Quando andavo dal padre spirituale in seminario minore bastava non raccontargli certe cose e lui era contento. Ma Dio non è così. A Lui puoi raccontare tutto, anche ciò di cui più ti vergogni, anche ciò che più ti fa male, ti ripugna, ti fa schifo. Lui ti ama lo stesso.
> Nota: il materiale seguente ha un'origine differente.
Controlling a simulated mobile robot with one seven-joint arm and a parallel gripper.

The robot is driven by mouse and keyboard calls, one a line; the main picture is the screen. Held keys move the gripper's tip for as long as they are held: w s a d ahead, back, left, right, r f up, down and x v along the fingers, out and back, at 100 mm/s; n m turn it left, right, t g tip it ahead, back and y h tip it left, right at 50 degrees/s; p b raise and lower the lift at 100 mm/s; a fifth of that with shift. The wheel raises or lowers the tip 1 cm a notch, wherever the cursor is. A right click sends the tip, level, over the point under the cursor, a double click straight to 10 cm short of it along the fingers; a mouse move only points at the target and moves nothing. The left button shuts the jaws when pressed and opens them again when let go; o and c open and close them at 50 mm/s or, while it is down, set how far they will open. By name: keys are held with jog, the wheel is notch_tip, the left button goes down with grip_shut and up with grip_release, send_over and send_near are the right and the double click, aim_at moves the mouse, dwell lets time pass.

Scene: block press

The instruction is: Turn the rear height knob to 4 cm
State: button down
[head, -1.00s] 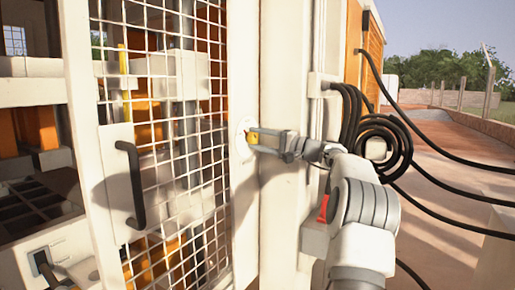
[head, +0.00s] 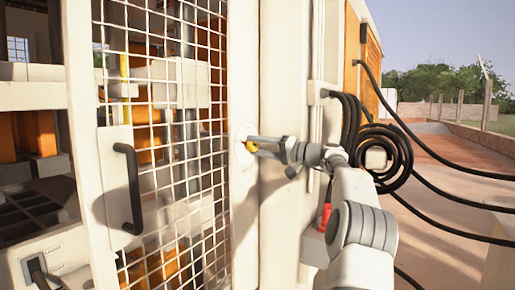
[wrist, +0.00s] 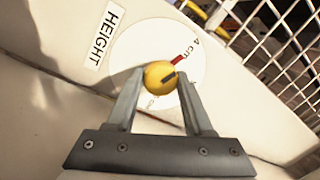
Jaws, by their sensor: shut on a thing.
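The yellow height knob (wrist: 158,76) sits on a round white dial (wrist: 128,52) beside the word HEIGHT. A dark line on the knob points up and right, towards a red mark (wrist: 180,59) by the "4 cm" label. I cannot tell whether line and mark align exactly. My gripper (wrist: 160,88) is shut on the knob, one finger on each side. In the head view, the knob (head: 251,147) shows at the tips of my gripper (head: 256,145), on the white post. Another dial label below the knob is too small to read.
A wire mesh door (head: 165,95) with a black handle (head: 131,188) stands left of the post. Black cables (head: 396,150) hang in loops right of my gripper. An open paved yard (head: 445,165) lies further right.

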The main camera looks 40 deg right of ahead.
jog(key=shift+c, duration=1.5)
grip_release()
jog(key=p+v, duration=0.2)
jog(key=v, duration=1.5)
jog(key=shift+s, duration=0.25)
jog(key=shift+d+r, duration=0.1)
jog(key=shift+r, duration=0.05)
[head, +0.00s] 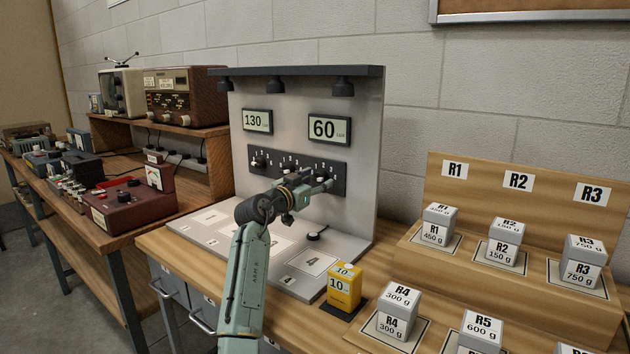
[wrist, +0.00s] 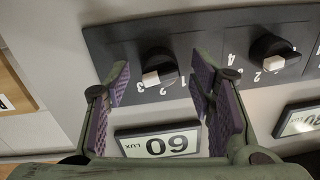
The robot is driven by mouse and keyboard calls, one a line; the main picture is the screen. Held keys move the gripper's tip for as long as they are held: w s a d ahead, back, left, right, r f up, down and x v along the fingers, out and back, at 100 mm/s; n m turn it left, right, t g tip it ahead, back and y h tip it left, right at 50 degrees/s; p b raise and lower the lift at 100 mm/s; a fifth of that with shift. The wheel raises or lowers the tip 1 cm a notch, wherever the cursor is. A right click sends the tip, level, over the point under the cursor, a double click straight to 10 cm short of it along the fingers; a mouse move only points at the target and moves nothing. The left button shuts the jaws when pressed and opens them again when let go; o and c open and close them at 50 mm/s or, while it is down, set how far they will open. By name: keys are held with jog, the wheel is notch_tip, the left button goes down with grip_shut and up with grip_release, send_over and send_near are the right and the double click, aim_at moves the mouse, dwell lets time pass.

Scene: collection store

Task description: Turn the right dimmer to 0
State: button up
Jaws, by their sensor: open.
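The right dimmer (wrist: 158,62) is a black knob with a white pointer, at the end of a dark panel (head: 338,157). The wrist view shows it upside down; its pointer faces the printed figures, around 2 to 3, exact setting unclear. My gripper (head: 326,183) is in front of the panel's right part and hides much of this dimmer in the head view. In the wrist view the open fingers (wrist: 160,82) frame the knob, one to each side, apart from it. The display above the right dimmer (head: 328,128) reads 60 lux.
Another dimmer (wrist: 271,58) is beside it; the left dimmer (head: 259,162) is farther along the panel. The left display (head: 257,121) reads 130 lux. Lamps hang from a top bar (head: 305,71). A yellow 10 block (head: 344,288) and several grey weights (head: 436,225) stand to the right.

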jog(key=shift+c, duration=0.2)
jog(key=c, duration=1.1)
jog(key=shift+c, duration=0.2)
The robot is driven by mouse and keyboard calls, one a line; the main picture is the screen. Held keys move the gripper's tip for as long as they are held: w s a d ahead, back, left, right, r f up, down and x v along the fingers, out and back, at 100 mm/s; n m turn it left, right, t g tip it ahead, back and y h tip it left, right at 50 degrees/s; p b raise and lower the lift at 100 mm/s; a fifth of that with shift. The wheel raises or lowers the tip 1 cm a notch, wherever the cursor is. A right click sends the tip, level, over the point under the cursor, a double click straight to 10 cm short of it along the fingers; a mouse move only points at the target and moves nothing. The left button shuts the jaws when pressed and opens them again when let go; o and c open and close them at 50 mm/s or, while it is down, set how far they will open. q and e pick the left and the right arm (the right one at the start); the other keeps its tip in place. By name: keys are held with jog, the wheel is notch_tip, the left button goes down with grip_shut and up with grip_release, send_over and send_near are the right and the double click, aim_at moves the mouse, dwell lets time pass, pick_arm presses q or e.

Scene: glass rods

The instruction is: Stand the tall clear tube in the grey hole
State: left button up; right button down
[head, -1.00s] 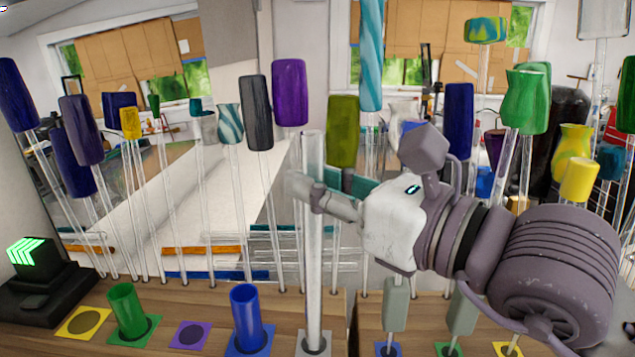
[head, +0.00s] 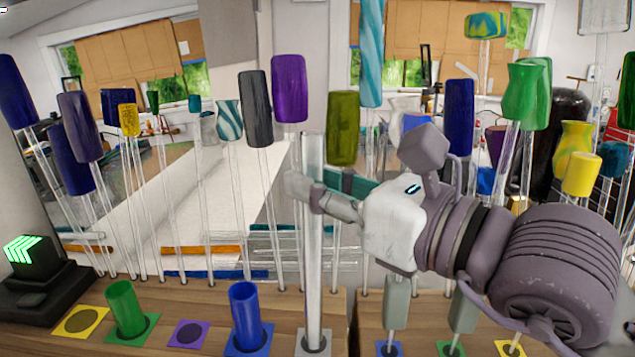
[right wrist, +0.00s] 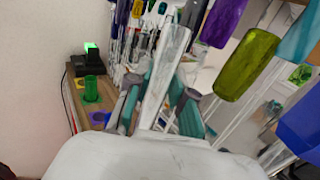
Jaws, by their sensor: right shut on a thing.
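The tall clear tube (head: 313,250) stands upright near the middle of the head view. Its lower end is at the grey hole (head: 313,342) in its grey square at the front edge of the bench; the picture does not show how deep it sits. My right gripper (head: 316,196) is shut on the tube in its upper part. In the right wrist view the tube (right wrist: 165,75) runs between the two fingers of the gripper (right wrist: 158,105). My left gripper is not in view.
A blue tube (head: 245,305) and a green tube (head: 124,300) stand in coloured squares to the left. A purple square (head: 189,334) and a yellow square (head: 81,321) have empty dark holes. Several clear rods with coloured tops crowd behind.

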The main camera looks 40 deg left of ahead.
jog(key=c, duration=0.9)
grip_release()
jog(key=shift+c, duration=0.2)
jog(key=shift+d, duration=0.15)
Quando andremo di là, il Gran Capo, qualunque cosa ci sia scritta nel libro della nostra vita, ci dirà: “Vuoi venire con me? Vuoi accedere alla felicità… alla festa… alla luce… alla pienezza eterna?”. E basterà dirgli: “Sì”. Nient’altro. Ma per molti di noi, quando vedremo tutto il libro della nostra vita, sarà difficile terribilmente difficile dirgli di “sì” perché ci vergogneremo della nostra vita e vorremo meritarci il suo amore, guadagnarci il paradiso. E, invece, no. Il suo amore è Gratis, per questo si chiama Grazia. La Grazia è gratuita e l’unica cosa da fare è dire: “Grazie”.

 

Pensiero della settimana

 

Un giorno un discepolo si macchiò di una grave colpa.

Tutti s’aspettavano che il maestro lo punisse in maniera esemplare.

Ma passò un anno e il maestro non diede segno di reazione.

Allora un altro discepolo protestò: “Non si può ignorare ciò che è accaduto: dopo tutto, Dio ci ha dato gli occhi!”.

E il maestro replicò: “E’ vero, ma Dio ci ha dato anche le palpebre!”.